Soldiers, Airmen go on Guard at mass-transit systems

By Staff Sgt. Mike R. Smith, Guard Times Staff

MANHATTAN – Several armed Soldiers stand outside a street entrance to Pennsylvania Station August 4 amidst the daily hustle and bustle. Positioned in an out-of-the-way area, they are mostly left alone. But from Penn Station’s seemingly endless flow of travelers, an occasional passerby emerges to say “thank you.”

“You guys are doing a great job,” one woman proclaims as she passes them.

“Thank you, ma’am,” they reply, in unison.

In the weeks following the deadly London transit system bombings and a failed repeat of those bombings there, a “surge force” of New York National Guard Soldiers and Airmen were on watch at various mass transit stations across the State, including New York City’s vast metropolitan area.

It’s not unfamiliar duty. Joint Task Force Empire Shield, which is carrying out the State’s homeland defense mission, has had Soldiers on duty since 9/11. But in the wake of the London bombings, Governor George E. Pataki ordered hundreds of additional Guard members to State active duty to bolster security efforts at train stations, subways, and other mass transit sites.

At Penn Station, Sgt. Milton Webb, 258th Field Artillery, said he approaches the mission and the threat seriously. He said he recently returned from one year in Iraq where he saw, first hand, what terrorists are capable of doing.

“I was doing this [Task Force Empire Shield] before I left, but after Iraq, I see it differently,” he said.

Webb and his fellow Soldiers said they patrol the transit stations, ferry stations and rail yards with local law enforcement, which in New York City includes the Metro Transit Authority.

“We assist the police,” Webb said.

Joint Task Force Empire Shield’s commander, Lt. Col. George DeSimone, said the number of Guard members activated for State homeland defense has gone up and down since the war on terrorism began.

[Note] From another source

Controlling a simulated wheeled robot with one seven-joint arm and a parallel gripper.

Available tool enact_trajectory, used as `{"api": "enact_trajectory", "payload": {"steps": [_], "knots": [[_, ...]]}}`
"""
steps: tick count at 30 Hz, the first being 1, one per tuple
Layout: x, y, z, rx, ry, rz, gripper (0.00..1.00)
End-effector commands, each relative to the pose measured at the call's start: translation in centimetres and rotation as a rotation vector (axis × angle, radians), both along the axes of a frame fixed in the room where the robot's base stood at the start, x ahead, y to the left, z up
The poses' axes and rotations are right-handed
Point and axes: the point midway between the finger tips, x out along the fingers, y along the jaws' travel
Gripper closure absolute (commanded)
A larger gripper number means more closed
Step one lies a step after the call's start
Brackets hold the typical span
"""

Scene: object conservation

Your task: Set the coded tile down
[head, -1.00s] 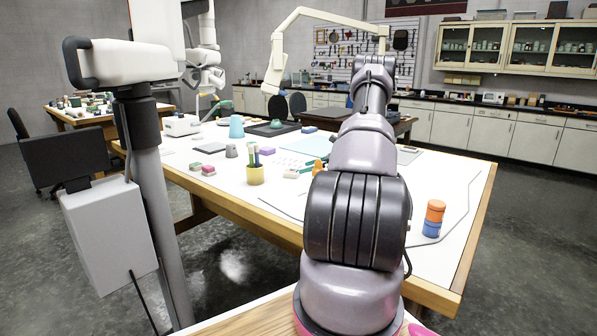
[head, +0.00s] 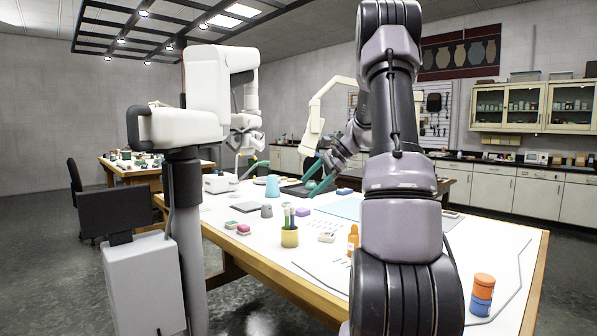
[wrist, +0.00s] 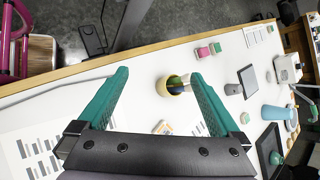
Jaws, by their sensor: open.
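My gripper (wrist: 159,74) is open, with its two teal fingers spread and nothing visible between their tips. In the head view my gripper (head: 318,180) hangs above the white worktable (head: 215,224), on the far side of my raised arm. I cannot pick out a tile with a clear code in either view. A small pale block (head: 327,237) lies on the table near the pencil cup, and a similar small piece shows beyond the palm in the wrist view (wrist: 164,127). I cannot tell whether either is the coded tile.
A yellow pencil cup (head: 290,237), an orange bottle (head: 353,240) and stacked orange and blue jars (head: 482,294) stand on the table. A white stand rises at left.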

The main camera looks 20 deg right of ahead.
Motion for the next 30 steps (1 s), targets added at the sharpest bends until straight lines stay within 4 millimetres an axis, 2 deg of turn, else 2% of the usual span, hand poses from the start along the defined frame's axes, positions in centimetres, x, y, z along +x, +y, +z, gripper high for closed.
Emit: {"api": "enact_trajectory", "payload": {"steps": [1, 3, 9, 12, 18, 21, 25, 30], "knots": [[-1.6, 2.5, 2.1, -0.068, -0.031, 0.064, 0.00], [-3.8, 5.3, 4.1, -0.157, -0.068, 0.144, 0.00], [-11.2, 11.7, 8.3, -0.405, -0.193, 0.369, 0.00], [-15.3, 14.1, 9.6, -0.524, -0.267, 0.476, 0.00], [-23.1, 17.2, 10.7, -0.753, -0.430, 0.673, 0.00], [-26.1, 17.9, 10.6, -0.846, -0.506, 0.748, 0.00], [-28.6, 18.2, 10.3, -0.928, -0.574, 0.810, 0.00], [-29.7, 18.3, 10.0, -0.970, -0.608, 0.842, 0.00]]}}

“The Soldiers and Airmen are the key players in the Guard’s homeland security success,” DeSimone said. “In addition, we are supported and guided by State headquarters.” DeSimone went on to say that the task force is a voluntary force, meaning it is always open to good Soldiers looking for both part-time and full-time State active duty work. “Unit commanders must give their approval,” he said.

Hundreds of Soldiers deployed, here, last year during the Republican National Convention to work with law enforcement agencies at bridges, tunnels, as well as train stations, subways and rail yards. Soldiers are additionally on duty helping to protect the State’s nuclear power sites, and New York Naval Militia Sailors and Marines patrol the State’s harbors and waterways.

The relationship between the Guard members and civil authorities works well, Chief Kevin J. McConville, 1st Deputy Chief of Police, MTA, said.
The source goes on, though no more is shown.